Find all lines in the listing that include the word "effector", then copy them.

# START OF DATASET ENTRIES

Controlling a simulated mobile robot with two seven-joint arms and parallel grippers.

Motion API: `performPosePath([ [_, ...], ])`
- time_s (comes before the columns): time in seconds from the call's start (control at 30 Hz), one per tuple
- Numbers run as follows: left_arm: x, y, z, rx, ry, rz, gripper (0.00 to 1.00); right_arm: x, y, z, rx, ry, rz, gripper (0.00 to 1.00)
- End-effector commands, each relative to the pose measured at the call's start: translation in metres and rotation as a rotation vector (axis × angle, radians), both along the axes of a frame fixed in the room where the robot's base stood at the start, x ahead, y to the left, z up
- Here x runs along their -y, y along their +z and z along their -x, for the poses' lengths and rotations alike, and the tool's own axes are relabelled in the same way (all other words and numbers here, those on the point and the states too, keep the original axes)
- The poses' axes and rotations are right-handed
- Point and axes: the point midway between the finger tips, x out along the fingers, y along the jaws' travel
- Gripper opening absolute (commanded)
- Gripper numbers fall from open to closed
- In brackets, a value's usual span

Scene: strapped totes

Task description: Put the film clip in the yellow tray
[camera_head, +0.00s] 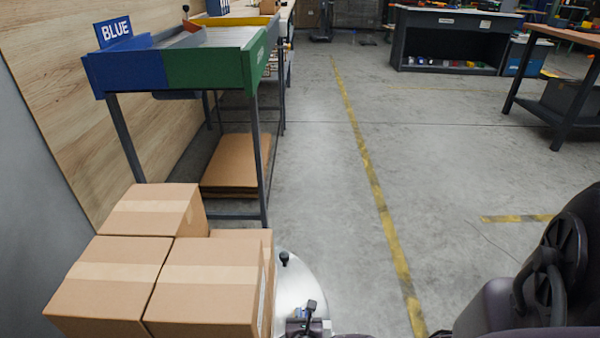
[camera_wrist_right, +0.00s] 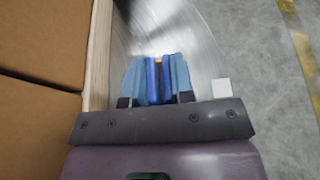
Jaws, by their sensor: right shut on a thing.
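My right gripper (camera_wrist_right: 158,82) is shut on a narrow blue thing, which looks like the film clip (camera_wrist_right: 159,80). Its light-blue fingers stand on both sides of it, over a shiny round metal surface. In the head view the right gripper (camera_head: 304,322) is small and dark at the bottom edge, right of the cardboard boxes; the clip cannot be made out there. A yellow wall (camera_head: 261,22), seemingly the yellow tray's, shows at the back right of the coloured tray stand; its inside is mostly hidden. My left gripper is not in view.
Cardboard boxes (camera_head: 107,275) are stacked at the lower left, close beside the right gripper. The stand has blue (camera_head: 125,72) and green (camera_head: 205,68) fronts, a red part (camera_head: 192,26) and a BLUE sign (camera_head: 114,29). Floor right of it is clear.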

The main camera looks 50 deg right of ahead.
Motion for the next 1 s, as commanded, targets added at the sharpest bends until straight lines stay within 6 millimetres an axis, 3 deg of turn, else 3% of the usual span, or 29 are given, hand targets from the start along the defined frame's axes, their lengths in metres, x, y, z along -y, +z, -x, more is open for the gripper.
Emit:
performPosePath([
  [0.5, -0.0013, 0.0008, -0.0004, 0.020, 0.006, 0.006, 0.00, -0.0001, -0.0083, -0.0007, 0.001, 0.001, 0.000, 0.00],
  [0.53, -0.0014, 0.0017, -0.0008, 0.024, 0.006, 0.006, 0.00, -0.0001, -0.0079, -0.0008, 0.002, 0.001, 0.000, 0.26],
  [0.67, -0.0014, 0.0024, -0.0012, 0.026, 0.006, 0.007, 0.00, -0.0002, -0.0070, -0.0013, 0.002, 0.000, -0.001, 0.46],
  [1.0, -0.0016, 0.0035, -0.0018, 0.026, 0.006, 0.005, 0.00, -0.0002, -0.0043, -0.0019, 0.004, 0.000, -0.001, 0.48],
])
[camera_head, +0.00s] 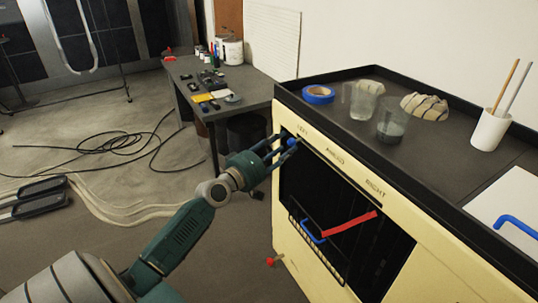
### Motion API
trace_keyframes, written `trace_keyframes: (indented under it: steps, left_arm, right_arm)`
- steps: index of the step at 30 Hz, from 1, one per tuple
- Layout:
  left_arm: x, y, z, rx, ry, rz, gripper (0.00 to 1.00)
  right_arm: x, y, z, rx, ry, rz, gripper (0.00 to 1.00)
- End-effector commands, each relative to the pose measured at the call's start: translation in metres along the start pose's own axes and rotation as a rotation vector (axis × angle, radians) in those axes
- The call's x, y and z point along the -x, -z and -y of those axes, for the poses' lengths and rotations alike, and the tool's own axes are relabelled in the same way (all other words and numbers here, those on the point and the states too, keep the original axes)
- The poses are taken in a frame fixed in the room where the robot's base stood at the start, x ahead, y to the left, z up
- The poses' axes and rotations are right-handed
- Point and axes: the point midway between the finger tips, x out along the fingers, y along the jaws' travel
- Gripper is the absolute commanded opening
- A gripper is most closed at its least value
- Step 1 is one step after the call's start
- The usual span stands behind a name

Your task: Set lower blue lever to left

# END OF DATASET ENTRIES

TASK RESPONSE:
- End-effector commands, each relative to the pose measured at the call's start: translation in metres and rotation as a rotation vector (axis × angle, radians), both along the axes of a frame fixed in the room where the robot's base stood at the start, x ahead, y to the left, z up
- End-effector commands, each relative to the pose measured at the call's start: translation in metres along the start pose's own axes and rotation as a rotation vector (axis × angle, radians) in those axes

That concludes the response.